Zig-zag, the clock that saved one million lives

Zig-zag: In 1916 the German Naval surface fleet had been contained by the British Navy after the battle of Jutland. They were no longer a threat in the Atlantic to our Supply and troop convoys, however they then put all their Naval energy into their Uboats.

As Admiral Karl Donitz Had been a Uboat Commander in the first world war and he was the flotilla commander of the only uboat flotilla at the start of the second World War, Adolf Hitler quickly made him commander of the fleet and he then turned the uboats into a serious threat to Britains survival. Making the Atlantic a dangerous place for our convoys.

One of the defences of our convoys being tracked and having our courses plotted so we could be ambushed was “Zig Zagging” Zig Zagging with a single ship is fairly straightforward, however with a convoy of up to and beyond 100 vessels it required steady nerves and first rate seamanship.
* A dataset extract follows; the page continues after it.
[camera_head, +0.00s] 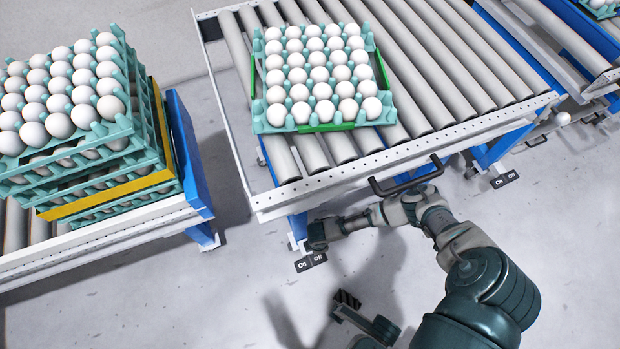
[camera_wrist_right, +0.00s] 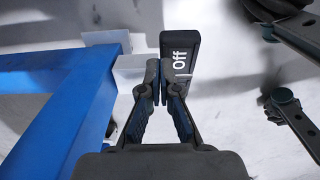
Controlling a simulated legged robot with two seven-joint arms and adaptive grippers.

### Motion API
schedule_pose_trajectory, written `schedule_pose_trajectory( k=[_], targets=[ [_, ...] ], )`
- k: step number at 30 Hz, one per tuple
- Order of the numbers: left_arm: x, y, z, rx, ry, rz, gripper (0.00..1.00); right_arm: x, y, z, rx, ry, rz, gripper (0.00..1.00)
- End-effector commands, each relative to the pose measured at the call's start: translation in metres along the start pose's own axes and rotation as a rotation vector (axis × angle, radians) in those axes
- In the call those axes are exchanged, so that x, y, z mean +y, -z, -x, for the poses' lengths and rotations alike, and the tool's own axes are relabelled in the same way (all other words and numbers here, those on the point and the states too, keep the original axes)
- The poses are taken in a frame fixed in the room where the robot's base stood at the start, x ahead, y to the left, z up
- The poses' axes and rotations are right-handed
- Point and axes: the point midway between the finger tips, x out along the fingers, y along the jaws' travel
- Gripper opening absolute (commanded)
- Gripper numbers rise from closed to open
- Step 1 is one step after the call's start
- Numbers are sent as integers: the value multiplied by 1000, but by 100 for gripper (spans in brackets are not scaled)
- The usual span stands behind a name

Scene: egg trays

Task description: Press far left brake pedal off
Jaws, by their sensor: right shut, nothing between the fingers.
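The far left brake pedal (camera_head: 311,262) is a black plate marked "On" and "Off" on the floor at the front left leg of the middle conveyor. My right arm reaches down to it, with the right gripper (camera_head: 316,240) just above and behind it. In the right wrist view, the pedal's "Off" part (camera_wrist_right: 180,45) lies just beyond the fingertips. The right gripper (camera_wrist_right: 162,88) is shut and empty there, its tips overlapping the lower left of the pedal. I cannot tell whether they touch. The "On" part is hidden in that view.
The roller conveyor (camera_head: 425,72) carries an egg tray (camera_head: 262,128) above the pedal. Its black handle (camera_head: 408,186) is close to my right arm. A blue leg (camera_wrist_right: 88,115) stands left of the gripper. Another On/Off pedal (camera_head: 505,180) is at right. Front floor is mostly clear.

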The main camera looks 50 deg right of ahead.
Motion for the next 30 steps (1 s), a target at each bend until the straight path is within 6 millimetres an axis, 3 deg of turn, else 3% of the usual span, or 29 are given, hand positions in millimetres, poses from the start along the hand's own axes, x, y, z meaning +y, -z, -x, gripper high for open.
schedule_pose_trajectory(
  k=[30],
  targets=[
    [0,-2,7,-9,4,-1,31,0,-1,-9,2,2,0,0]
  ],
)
Now the ships in the convoy were manned by a mixture of crews, Merchant, Royal Navy, and many foreign nationals, as well as ships of varying sizes and abilities, not only that some of these ships were carrying up to 15,000 troops, it was a tricky undertaking and naturally there were accidents.
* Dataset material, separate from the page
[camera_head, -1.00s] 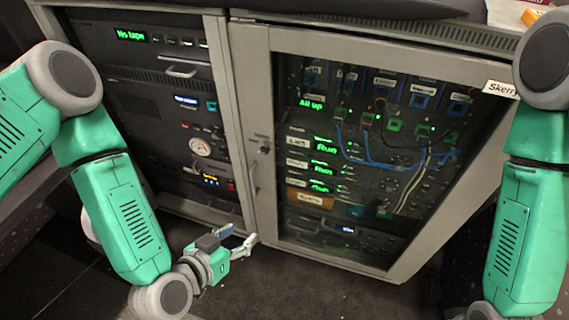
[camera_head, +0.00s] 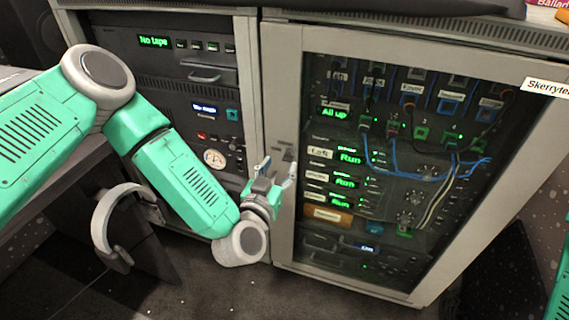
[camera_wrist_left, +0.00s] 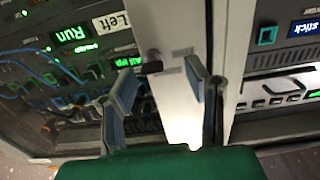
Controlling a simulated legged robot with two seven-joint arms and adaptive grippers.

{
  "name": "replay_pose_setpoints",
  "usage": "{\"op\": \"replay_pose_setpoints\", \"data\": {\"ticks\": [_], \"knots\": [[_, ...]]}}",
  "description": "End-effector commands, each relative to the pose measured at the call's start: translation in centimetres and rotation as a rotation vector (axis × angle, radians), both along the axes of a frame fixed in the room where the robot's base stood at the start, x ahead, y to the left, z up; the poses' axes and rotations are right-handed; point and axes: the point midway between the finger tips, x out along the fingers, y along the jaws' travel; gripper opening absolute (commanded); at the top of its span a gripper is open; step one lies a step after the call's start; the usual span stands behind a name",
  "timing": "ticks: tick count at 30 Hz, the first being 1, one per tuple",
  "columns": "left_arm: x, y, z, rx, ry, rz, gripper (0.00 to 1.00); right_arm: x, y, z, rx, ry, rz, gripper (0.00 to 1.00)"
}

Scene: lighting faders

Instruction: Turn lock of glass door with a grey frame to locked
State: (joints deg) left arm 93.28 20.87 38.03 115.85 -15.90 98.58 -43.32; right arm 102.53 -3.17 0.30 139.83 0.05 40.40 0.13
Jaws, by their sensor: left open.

The way it worked was this:-A Zig Zag plan or plans would be plotted taking in to account tides, winds, currents, and weather, to the disadvantage of the uboats. This was especially effective at night as the ships were blacked out and 24 hour radio silence would usually be observed.
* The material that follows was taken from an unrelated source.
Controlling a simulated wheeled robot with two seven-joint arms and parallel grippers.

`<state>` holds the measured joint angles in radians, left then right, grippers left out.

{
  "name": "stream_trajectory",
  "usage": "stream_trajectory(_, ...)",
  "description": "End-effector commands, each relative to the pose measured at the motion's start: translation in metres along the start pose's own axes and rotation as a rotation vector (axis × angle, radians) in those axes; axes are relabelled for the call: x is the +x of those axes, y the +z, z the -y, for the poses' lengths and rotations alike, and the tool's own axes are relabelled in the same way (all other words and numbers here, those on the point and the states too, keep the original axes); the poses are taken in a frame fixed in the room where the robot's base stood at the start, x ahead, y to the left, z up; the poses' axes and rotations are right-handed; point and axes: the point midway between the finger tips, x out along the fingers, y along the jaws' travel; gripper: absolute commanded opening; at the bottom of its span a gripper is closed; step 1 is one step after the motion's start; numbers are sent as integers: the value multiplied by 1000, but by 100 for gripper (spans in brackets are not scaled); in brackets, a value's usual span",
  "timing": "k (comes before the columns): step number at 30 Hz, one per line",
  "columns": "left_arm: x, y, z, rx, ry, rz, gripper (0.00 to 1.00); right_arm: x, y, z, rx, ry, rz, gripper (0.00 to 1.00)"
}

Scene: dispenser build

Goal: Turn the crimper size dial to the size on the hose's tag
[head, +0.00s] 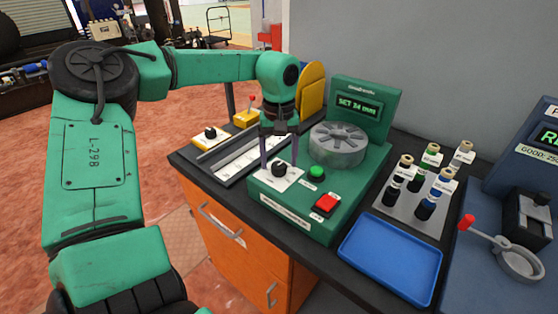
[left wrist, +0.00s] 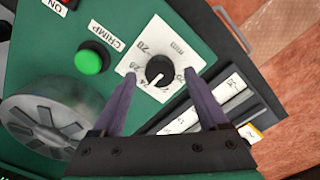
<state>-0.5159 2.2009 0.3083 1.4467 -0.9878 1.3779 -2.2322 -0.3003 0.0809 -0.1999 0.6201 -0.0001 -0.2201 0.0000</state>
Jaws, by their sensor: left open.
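The crimper (head: 300,195) is a green machine on the bench. Its size dial is a black knob (left wrist: 159,70) on a white numbered plate (left wrist: 181,38); the knob also shows in the head view (head: 280,169). The knob's white mark points to the lower left in the left wrist view, near what looks like 24. The crimper's screen (head: 358,107) appears to read SET 24 mm. My left gripper (left wrist: 159,76) is open, pointing down, with its fingertips on either side of the knob and visible gaps to it. I cannot make out a hose or its tag.
A green button (head: 317,173), a red switch (head: 326,204) and the crimping head (head: 338,144) are close to the dial. A blue tray (head: 391,262) and a rack of tagged fittings (head: 408,213) stand to the right. A ruled strip (head: 237,158) lies left.

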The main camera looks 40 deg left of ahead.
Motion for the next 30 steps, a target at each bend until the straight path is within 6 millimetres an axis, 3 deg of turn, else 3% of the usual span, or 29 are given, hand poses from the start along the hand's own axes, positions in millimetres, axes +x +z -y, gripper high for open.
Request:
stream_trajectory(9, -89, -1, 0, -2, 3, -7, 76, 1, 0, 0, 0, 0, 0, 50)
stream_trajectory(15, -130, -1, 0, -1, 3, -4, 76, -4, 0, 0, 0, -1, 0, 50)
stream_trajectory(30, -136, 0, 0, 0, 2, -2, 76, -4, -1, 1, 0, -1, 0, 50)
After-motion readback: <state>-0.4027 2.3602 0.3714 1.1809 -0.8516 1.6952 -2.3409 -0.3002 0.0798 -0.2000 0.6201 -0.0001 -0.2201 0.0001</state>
When approaching the danger zone, the Commodore on the flagship would hoist the “Zig-Zag A Flag and the whole convoy would turn to the first heading. And start the zig zag clock. The Octo and later called the Mercer clock would have been calibrated and set prior to departure and all the ships would have one. They had a ring with moveable indicators on it and they were wired to a buzzer on the bridge. Usually they would sound a buzzer 10 minutes after the zig zag had commenced and every hour thereafter to indicate the time to change the Course of the ship to the next heading.

As you can imagine this did not always go as planned:- One notable accident occurred in October of 1942 when the RMS Queen Mary carrying 10,000 troops collided with her escort the Curacoa. The Queen Mary is over 1000 feet long and displaced 82,000 tons. The Curacoa was a light cruiser, the impact caused the Curacoa to break in two. A sailor named Enoch Foster was on look out on a nearby ship, he recalled how quickly the disaster unfolded.

He said “All that destruction in the time it takes to light a cigarette” The Curacoa caught fire and sank in 6 minutes taking over 300 men down with her. At the end of the war a top secret admiralty report concluded that zig zagging at its best could only decrease the chances of being sunk by 15% In WW2 Uboats sank 2779 ships for a total of 14.1 million tons. 15% of that is 416 ships and crew. Due to technological advances towards the end of the 2nd world war, uboats instead of the hunters became the hunted whilst the convoys lost less and less ships.